## start Dataset extract

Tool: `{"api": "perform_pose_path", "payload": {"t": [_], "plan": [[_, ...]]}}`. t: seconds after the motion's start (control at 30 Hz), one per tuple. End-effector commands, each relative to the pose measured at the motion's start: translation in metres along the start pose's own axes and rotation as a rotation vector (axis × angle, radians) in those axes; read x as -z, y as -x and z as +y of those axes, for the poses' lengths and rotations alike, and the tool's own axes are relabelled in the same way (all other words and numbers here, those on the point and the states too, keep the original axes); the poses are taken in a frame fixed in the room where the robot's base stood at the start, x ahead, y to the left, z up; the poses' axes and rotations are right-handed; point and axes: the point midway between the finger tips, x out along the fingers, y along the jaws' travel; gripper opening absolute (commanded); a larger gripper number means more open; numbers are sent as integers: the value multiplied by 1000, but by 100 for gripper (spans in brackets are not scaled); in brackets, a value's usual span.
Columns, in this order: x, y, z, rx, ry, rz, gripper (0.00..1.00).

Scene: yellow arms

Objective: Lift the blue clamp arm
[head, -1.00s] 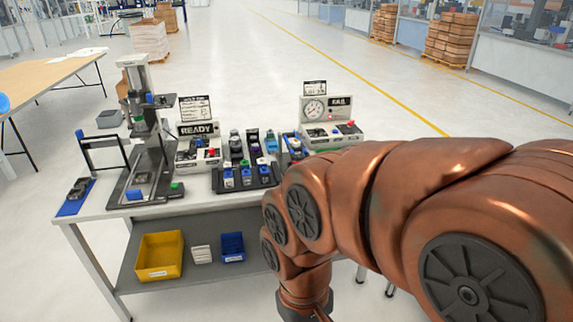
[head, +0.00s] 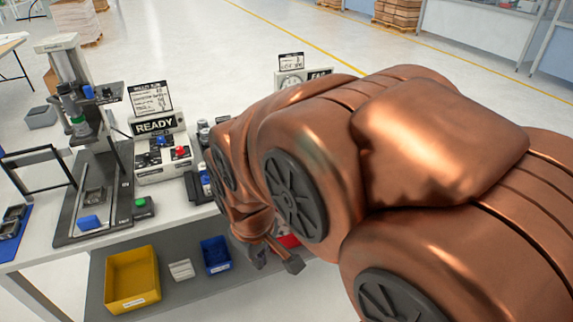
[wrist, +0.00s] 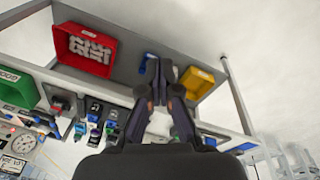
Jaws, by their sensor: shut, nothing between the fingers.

## end Dataset extract

» The problem:
From start to finish, output the listing exactly, but omit its pictures.

» Task answer:
Tool: `{"api": "perform_pose_path", "payload": {"t": [_], "plan": [[_, ...]]}}`. t: seconds after the motion's start (control at 30 Hz), one per tuple. End-effector commands, each relative to the pose measured at the motion's start: translation in metres along the start pose's own axes and rotation as a rotation vector (axis × angle, radians) in those axes; read x as -z, y as -x and z as +y of those axes, for the poses' lengths and rotations alike, and the tool's own axes are relabelled in the same way (all other words and numbers here, those on the point and the states too, keep the original axes); the poses are taken in a frame fixed in the room where the robot's base stood at the start, x ahead, y to the left, z up; the poses' axes and rotations are right-handed; point and axes: the point midway between the finger tips, x out along the fingers, y along the jaws' travel; gripper opening absolute (commanded); a larger gripper number means more open; numbers are sent as integers: the value multiplied by 1000, but by 100 for gripper (spans in brackets are not scaled); in brackets, a value's usual span.
Columns, in this order: x, y, z, rx, ry, rz, gripper (0.00..1.00).

Scene: yellow arms

Objective: Lift the blue clamp arm
[head, -1.00s] 
[head, +0.00s] 
[wrist, +0.00s] 
Jaws, by their sensor: shut, nothing between the fingers.

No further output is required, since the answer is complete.